(Collected data)
— begin —

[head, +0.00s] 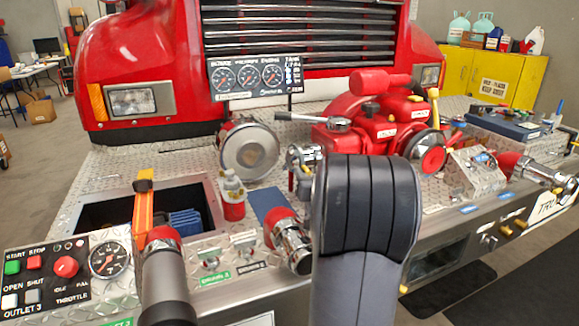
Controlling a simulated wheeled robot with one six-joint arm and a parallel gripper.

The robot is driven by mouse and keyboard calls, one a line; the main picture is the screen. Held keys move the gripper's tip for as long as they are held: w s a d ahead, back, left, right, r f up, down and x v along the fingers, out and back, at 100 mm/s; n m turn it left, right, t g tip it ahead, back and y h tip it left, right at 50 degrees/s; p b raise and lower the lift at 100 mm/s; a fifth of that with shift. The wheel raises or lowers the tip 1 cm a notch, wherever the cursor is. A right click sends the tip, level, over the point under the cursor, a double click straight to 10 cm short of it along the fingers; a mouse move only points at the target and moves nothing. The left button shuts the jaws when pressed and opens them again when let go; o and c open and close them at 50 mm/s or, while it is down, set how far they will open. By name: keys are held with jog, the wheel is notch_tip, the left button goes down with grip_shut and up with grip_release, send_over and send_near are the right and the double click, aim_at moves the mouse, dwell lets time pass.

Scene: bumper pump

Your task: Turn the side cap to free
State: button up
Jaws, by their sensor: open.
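I cannot tell for sure which part is the side cap. A large round silver cap (249,152) faces me left of the red pump (375,125). A smaller chrome fitting (303,158) sits on the pump's left side, partly hidden by my arm. My dark grey arm link stands in the front middle and covers part of the pump's lower front. My gripper's fingers do not show.
A chrome outlet with a red collar (288,240) stands left of my arm; another (540,173) is at right. A gauge panel (255,77) stands behind. An open bin (110,213), an orange strap (143,215), a red-and-white bottle (232,195) and a control panel (55,270) are at left.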

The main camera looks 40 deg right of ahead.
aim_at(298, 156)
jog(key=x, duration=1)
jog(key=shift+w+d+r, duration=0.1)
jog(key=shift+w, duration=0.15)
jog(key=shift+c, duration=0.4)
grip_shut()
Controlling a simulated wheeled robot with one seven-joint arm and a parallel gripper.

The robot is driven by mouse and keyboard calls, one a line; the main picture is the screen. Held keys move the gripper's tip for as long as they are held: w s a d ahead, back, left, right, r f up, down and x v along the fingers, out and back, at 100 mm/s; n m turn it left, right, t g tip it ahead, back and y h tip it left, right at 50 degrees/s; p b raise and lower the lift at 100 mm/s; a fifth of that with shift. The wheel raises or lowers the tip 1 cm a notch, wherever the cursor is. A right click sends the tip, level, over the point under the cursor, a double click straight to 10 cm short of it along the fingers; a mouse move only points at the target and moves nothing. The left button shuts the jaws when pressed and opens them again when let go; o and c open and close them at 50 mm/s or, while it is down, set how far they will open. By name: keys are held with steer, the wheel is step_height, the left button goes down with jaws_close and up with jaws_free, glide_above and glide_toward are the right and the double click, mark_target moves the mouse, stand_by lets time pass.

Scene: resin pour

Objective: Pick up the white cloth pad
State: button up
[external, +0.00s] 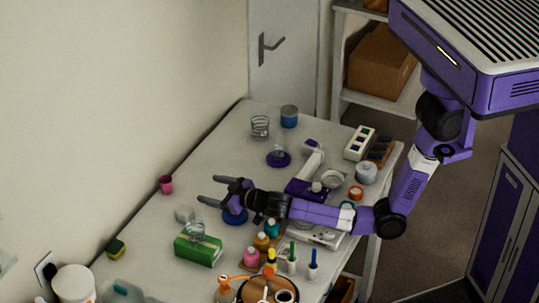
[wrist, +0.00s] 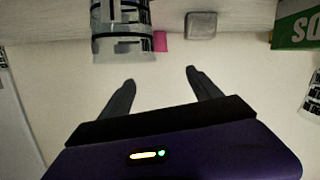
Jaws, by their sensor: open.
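A small pale grey-white block (external: 184,214), which looks like the cloth pad, lies on the table near the wall-side edge, beside the green box. It also shows in the wrist view as a grey rounded square (wrist: 201,25) at the top, beyond the fingertips. My gripper (external: 206,188) is open and empty, with its fingers pointing left toward the wall. It is above the table, apart from the pad. In the wrist view the spread fingers (wrist: 160,75) have nothing between them.
A green box (external: 198,250) stands close to the pad, and a pink cup (external: 165,184) is nearer the wall. A clear banded container (wrist: 122,32) shows in the wrist view. Several small bottles crowd below my forearm. A blue round item (external: 235,216) lies beneath my gripper.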

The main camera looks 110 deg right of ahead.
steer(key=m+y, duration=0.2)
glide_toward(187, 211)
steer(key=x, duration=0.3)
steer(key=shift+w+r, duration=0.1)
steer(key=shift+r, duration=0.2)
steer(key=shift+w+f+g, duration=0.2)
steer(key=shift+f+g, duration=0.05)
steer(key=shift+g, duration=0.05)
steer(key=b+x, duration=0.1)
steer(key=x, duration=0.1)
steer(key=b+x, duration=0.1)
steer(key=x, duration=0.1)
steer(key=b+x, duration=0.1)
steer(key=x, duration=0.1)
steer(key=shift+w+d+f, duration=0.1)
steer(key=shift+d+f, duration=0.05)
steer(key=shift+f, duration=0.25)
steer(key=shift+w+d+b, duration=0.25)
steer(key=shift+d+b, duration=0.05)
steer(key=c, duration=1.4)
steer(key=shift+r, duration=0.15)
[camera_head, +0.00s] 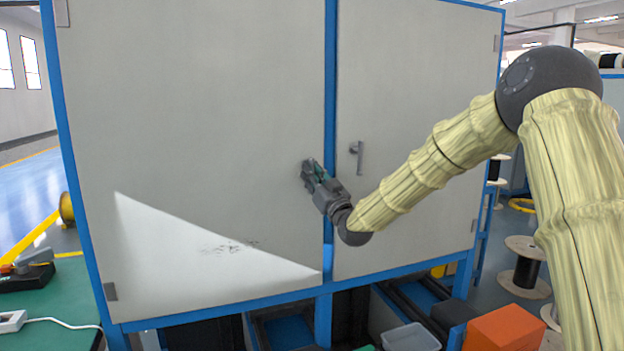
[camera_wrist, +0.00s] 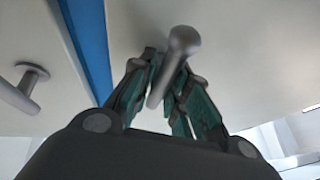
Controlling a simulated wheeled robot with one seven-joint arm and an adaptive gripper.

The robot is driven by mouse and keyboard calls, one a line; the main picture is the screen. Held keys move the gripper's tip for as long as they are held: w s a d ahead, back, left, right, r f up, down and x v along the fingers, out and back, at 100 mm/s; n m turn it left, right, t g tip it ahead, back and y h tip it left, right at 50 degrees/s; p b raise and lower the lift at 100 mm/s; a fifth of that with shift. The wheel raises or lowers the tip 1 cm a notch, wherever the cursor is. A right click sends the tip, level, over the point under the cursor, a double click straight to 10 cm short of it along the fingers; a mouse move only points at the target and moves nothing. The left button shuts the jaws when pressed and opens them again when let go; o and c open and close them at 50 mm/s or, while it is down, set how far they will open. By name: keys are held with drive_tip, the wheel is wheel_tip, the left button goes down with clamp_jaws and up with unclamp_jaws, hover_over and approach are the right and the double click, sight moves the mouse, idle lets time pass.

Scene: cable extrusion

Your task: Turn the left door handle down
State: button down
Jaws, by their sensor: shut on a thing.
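The left door (camera_head: 200,120) is a large pale grey cabinet door, and it looks closed. My gripper (camera_head: 309,171) is at its right edge, beside the blue centre post. In the wrist view my gripper (camera_wrist: 165,75) has its green-padded fingers on both sides of the grey left door handle (camera_wrist: 181,42), closed on its lever. The handle's rounded end shows between and beyond the fingers. In the head view my gripper hides the left handle, so its angle is hard to tell there.
The right door (camera_head: 420,90) has its own grey handle (camera_head: 359,157) just right of the blue post (camera_head: 330,80). Below stand an orange box (camera_head: 503,328) and a grey bin (camera_head: 410,337). A green table (camera_head: 60,300) is at lower left.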

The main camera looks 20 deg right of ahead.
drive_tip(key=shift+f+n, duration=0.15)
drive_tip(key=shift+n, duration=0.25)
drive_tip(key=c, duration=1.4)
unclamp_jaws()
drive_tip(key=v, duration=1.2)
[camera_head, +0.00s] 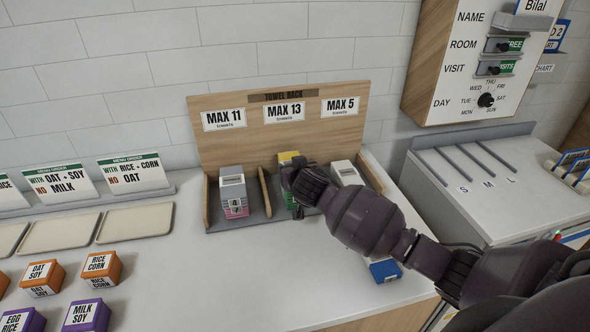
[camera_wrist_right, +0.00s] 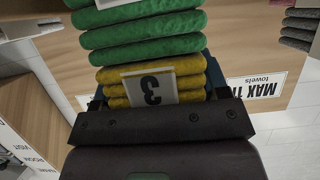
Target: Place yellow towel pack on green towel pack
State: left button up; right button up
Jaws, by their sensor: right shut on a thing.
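The yellow towel pack (camera_head: 287,156) is in the middle bay of the towel rack, mostly hidden behind my right gripper (camera_head: 291,174). In the right wrist view the yellow pack (camera_wrist_right: 188,68) has a white label reading 3, upside down, and sits between the fingers of my right gripper (camera_wrist_right: 155,88), which is shut on it. The green towel pack (camera_head: 290,202) shows below it in the middle bay. In the wrist view the green pack (camera_wrist_right: 145,38) lies right against the yellow one, with no clear gap. My left gripper is out of view.
The wooden towel rack (camera_head: 225,149) has bays marked MAX 11, MAX 13 and MAX 5. A grey and pink stack (camera_head: 233,194) fills the left bay; a white-topped pack (camera_head: 346,173) is in the right bay. A blue pack (camera_head: 385,271) lies in front, under my arm.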

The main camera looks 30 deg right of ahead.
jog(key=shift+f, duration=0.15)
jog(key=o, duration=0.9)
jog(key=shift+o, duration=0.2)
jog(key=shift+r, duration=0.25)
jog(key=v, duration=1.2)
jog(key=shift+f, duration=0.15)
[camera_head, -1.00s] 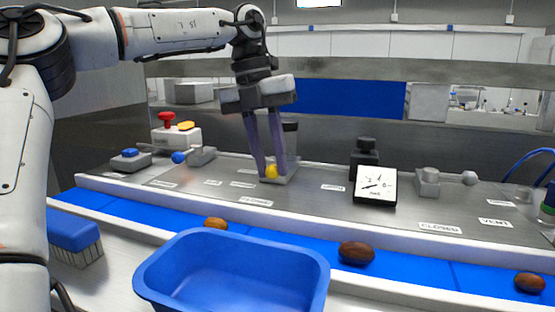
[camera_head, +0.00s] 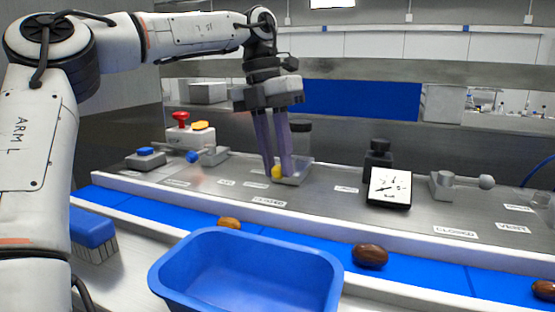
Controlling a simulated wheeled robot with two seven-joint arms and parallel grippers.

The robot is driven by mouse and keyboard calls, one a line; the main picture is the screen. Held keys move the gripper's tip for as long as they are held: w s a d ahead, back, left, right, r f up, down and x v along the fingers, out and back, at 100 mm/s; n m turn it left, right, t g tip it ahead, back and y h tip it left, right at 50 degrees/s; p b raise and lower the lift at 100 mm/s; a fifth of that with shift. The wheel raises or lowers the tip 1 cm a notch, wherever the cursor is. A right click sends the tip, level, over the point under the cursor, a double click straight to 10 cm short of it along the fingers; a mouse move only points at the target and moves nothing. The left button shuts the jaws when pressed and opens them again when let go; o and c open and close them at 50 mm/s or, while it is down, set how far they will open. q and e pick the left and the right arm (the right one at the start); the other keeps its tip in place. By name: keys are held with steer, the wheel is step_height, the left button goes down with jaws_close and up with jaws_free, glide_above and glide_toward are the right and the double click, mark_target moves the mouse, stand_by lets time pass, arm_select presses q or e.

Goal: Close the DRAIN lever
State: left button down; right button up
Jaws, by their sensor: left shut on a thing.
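My left gripper (camera_head: 277,172) reaches down from above with its fingers around a yellow knob (camera_head: 278,171) on the panel. The knob is at the left side of a pale lever base (camera_head: 296,177), partly hidden by the fingers. A lever with a blue knob (camera_head: 193,157) is further left. A lever with a pale round knob (camera_head: 487,182) is at the right, its arm pointing right. The small labels are too blurred to tell for sure which lever is DRAIN. My right gripper is not in view.
A red button (camera_head: 181,119) is at the left. In front run the blue belt with brown dates (camera_head: 370,255), a blue tub (camera_head: 247,235) and a brush (camera_head: 92,230).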

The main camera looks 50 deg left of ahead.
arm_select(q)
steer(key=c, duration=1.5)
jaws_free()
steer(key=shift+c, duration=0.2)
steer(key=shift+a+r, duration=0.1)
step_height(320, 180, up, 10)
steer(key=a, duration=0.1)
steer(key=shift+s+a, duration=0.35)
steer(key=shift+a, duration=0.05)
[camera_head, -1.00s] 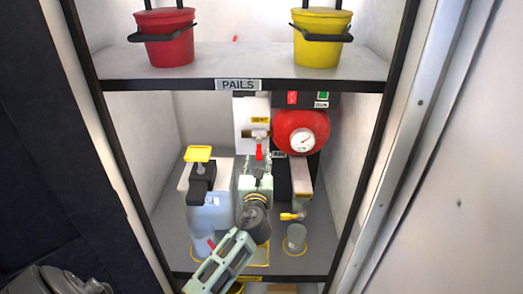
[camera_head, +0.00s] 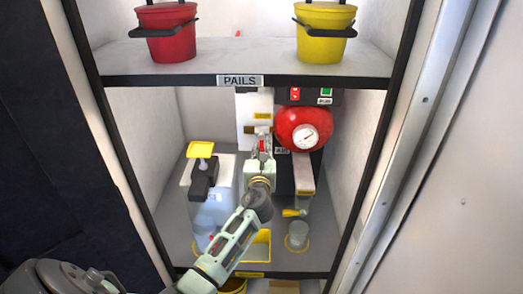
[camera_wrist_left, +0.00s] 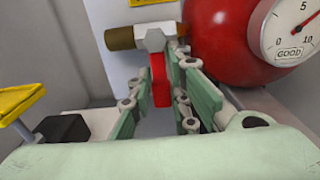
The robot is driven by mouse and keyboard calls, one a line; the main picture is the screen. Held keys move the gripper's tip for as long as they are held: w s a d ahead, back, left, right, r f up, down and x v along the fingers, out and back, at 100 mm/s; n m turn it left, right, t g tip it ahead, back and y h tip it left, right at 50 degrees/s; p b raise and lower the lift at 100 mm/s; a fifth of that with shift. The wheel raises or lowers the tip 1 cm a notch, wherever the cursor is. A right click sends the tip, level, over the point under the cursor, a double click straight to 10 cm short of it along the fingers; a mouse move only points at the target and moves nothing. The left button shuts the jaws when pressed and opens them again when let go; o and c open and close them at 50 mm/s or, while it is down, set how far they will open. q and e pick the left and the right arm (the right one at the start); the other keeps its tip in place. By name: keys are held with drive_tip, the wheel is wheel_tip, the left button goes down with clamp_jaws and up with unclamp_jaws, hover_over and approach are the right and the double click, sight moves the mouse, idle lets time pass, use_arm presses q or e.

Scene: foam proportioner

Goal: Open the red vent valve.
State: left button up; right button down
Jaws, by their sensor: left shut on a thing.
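The red vent valve handle (camera_head: 262,146) hangs down from the valve body under the yellow label on the white panel at the back of the middle shelf. In the left wrist view the red handle (camera_wrist_left: 159,83) points down from a pale valve body (camera_wrist_left: 156,40) with a brass pipe end (camera_wrist_left: 119,38) on its left. My left gripper (camera_head: 261,152) reaches up to the handle, and its green fingers (camera_wrist_left: 158,92) are shut on it from both sides. The fingers hide part of the handle in the head view. My right gripper is not in view.
A red round tank (camera_head: 304,129) with a gauge is close to the right of the valve. A white jug with a yellow pump top (camera_head: 201,149) stands left of my arm. A small grey cup (camera_head: 298,234) stands right. The pail shelf edge (camera_head: 300,82) is above.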

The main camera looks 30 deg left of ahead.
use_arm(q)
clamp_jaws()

— end —

Hand back the exact lines from the start of the entries to the line with "Controlling a simulated wheeled robot with one six-joint", both ends kept and pictures left out.

● **WRITTEN REPLY**
[head, +0.00s] 
Controlling a simulated wheeled robot with one six-joint arm and a parallel gripper.

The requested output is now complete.